Irrevocable undertakings

The Directors and Keith Jump (the Company's chief technology officer) have given irrevocable undertakings to the Company to vote in favour of the Resolution (and, where relevant, to procure that such action is taken by the relevant registered holders if that is not them), in respect of their entire beneficial holdings totalling, in aggregate, 491,204 Ordinary Shares, representing approximately 2.3 per cent. of the Company's issued share capital. 

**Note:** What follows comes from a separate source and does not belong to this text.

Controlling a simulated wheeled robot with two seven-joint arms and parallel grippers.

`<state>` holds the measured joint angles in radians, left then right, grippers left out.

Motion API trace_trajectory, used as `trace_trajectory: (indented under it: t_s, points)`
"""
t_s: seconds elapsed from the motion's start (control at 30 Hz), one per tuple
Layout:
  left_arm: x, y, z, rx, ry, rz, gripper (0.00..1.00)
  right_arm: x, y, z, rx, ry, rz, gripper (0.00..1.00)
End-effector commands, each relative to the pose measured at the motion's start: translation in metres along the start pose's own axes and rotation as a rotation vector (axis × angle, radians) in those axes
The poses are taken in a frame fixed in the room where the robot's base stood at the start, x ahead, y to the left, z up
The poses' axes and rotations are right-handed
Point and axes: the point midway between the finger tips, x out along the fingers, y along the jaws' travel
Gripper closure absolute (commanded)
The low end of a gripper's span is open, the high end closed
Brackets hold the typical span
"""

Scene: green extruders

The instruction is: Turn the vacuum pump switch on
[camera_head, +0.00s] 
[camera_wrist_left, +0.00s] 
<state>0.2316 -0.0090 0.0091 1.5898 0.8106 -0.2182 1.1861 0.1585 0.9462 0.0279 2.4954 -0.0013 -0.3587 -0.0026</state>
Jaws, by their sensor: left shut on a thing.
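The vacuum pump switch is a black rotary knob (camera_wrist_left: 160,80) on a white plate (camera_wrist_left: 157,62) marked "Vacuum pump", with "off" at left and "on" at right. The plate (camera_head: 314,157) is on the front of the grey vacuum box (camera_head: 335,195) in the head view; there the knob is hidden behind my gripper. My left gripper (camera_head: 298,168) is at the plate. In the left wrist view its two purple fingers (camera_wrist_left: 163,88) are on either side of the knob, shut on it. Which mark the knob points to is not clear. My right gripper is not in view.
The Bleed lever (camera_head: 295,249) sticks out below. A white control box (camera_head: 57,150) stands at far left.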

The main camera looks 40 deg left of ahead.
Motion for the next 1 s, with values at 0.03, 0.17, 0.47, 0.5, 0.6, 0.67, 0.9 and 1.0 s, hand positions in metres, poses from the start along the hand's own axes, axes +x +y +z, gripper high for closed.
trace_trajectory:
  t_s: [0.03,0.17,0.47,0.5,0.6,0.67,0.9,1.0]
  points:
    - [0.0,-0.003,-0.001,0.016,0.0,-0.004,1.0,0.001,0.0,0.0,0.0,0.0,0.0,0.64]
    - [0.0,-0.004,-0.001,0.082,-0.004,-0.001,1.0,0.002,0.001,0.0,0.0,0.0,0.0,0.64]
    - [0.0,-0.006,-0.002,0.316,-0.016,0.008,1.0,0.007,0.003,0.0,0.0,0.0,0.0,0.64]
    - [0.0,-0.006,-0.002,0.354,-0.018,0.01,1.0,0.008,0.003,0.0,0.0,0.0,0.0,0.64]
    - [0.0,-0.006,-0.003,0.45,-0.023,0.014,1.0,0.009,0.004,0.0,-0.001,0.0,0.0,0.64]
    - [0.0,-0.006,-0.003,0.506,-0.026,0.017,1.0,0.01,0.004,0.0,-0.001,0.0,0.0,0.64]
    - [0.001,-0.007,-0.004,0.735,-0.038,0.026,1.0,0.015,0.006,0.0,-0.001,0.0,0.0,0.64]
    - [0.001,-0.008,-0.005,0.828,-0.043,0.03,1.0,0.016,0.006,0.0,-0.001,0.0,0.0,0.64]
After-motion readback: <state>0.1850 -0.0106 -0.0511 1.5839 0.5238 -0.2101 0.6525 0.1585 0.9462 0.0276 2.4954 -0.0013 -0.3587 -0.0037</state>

In addition, certain other Shareholders, being JO Hambro Capital Management Ltd and Canaccord Genuity Wealth Limited, have given irrevocable undertakings to the Company to vote in favour of the Resolution to be proposed at the General Meeting (and, where relevant, to procure that such action is taken by the relevant registered holders if that is not one of them) in respect of their beneficial holdings totalling, in aggregate, 5,066,160 Ordinary Shares, representing approximately 24.3 per cent. of the Company's existing issued share capital.  A letter of intent to vote in favour of the Resolution has also been obtained from Herald Investment Management Limited in respect of 1,611,987 Ordinary Shares representing approximately 7.8 per cent. of the Company's issued share capital.

In total, therefore, the Company has received irrevocable undertakings and a letter of intent to vote in favour of the Resolution in respect of holdings totalling in aggregate 7,169,351 Ordinary Shares, representing approximately 34.5 per cent. of the Company's issued share capital.